### TASK DESCRIPTION
Every line from the one holding "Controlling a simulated" through the one holding "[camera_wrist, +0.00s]" should be returned exactly, both included; the pictures should not.

### ROWS
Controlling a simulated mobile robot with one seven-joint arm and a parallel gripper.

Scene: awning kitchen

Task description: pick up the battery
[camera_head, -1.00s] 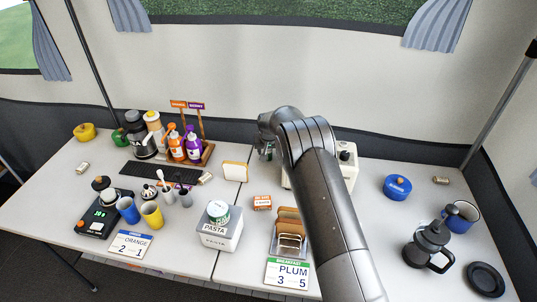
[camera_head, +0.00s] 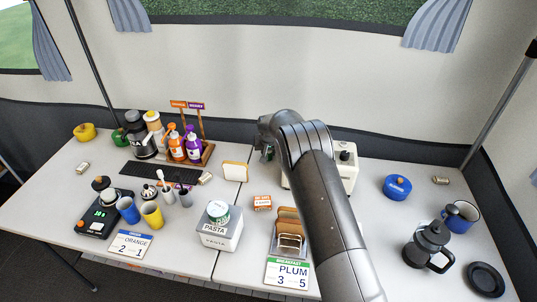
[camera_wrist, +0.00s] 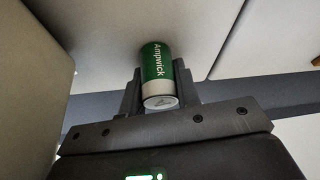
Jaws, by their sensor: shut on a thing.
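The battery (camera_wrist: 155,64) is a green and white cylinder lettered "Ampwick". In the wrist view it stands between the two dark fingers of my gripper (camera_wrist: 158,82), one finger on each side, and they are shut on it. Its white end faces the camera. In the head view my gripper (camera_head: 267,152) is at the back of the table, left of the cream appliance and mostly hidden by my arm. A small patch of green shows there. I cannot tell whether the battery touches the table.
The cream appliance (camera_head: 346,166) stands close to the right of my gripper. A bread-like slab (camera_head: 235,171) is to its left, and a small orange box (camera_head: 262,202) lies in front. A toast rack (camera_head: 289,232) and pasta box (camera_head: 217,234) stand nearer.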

* * *

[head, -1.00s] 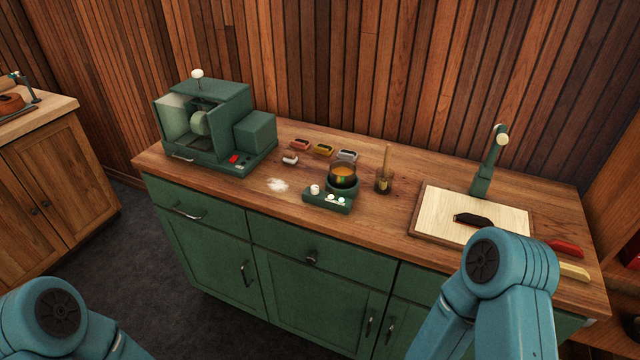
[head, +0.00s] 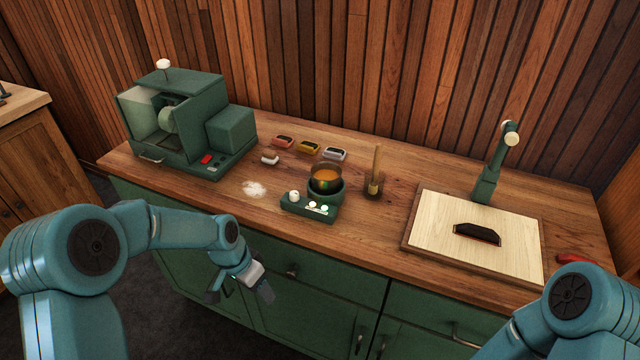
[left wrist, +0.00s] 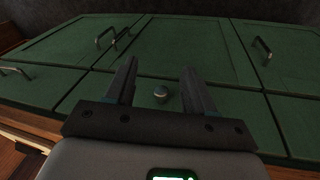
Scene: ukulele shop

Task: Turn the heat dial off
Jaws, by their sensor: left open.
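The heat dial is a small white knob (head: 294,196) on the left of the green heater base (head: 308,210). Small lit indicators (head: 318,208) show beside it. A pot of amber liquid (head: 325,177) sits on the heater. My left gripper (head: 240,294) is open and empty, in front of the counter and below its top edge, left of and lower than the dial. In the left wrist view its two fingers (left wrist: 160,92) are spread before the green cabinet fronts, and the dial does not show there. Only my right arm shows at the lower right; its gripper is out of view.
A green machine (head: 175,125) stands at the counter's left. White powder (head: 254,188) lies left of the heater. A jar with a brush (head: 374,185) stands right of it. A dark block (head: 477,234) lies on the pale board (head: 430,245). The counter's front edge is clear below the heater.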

### RESULT FOR THIS EXERCISE
Controlling a simulated mobile robot with one seven-joint arm and a parallel gripper.

Scene: awning kitchen

Task description: pick up the battery
[camera_head, -1.00s] 
[camera_head, +0.00s] 
[camera_wrist, +0.00s] 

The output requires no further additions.